WRITTEN EXERCISE ▸ How many lines in the entries below include the string "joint"? Answer with the number only.

AVAILABLE DATA ▸
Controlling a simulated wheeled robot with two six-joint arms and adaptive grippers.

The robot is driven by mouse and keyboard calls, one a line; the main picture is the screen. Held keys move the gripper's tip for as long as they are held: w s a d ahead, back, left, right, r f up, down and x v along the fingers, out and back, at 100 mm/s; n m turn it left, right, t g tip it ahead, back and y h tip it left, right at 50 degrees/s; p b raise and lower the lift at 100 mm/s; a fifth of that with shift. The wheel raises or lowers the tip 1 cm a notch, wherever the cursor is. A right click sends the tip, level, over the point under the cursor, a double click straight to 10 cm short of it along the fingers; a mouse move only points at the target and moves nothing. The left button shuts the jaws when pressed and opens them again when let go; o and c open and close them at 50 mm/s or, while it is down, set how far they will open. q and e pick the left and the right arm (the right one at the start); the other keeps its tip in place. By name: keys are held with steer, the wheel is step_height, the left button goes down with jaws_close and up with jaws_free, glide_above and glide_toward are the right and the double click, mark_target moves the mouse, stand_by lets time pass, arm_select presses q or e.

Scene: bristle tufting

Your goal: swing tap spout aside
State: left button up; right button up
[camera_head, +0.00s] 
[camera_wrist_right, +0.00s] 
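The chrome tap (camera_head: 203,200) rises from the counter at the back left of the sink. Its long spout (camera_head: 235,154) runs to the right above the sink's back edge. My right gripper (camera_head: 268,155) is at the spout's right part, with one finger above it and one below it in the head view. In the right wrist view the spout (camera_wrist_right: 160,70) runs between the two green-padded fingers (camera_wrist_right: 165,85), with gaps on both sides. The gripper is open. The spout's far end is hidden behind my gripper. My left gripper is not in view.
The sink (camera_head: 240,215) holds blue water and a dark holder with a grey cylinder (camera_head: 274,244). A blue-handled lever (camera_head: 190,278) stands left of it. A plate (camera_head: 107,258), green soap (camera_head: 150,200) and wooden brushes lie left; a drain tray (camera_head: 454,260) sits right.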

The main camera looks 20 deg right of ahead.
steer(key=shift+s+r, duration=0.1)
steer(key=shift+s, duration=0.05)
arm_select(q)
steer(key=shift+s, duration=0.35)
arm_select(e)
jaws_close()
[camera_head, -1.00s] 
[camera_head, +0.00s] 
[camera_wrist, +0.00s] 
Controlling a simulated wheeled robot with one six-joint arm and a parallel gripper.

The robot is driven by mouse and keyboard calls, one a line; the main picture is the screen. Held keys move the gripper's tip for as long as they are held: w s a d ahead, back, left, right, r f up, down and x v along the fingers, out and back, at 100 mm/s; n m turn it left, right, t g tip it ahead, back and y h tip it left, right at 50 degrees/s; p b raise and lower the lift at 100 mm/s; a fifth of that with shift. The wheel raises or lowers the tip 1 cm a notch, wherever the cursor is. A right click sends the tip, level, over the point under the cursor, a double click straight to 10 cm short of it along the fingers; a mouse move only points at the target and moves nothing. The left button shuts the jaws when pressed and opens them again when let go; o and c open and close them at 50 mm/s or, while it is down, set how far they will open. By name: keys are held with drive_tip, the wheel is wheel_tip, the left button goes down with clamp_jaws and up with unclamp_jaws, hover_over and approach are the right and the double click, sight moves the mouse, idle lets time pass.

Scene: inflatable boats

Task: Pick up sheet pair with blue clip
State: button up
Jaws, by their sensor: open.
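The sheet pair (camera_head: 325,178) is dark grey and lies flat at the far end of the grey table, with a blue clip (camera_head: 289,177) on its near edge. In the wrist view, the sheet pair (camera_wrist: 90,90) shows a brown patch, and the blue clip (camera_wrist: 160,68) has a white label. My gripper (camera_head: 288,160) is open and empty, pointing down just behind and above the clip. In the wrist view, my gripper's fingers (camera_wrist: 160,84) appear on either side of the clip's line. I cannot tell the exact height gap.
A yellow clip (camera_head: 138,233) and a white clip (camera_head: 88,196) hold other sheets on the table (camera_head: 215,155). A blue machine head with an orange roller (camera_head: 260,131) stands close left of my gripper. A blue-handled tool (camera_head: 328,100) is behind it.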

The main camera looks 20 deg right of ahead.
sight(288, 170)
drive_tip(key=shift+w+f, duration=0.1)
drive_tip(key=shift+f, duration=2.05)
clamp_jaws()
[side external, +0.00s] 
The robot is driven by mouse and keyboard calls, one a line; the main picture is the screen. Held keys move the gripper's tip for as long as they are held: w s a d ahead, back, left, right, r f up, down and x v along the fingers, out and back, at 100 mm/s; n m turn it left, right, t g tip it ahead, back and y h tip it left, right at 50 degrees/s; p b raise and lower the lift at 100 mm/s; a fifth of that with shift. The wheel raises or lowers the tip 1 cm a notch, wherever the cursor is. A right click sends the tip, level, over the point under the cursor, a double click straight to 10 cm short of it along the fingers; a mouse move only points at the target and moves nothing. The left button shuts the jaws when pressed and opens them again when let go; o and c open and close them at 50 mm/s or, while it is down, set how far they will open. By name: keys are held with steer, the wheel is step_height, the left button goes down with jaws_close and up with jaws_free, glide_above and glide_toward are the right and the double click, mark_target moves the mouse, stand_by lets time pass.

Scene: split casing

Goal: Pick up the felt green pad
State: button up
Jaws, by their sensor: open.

RESPONSE TO THIS TASK ▸ 2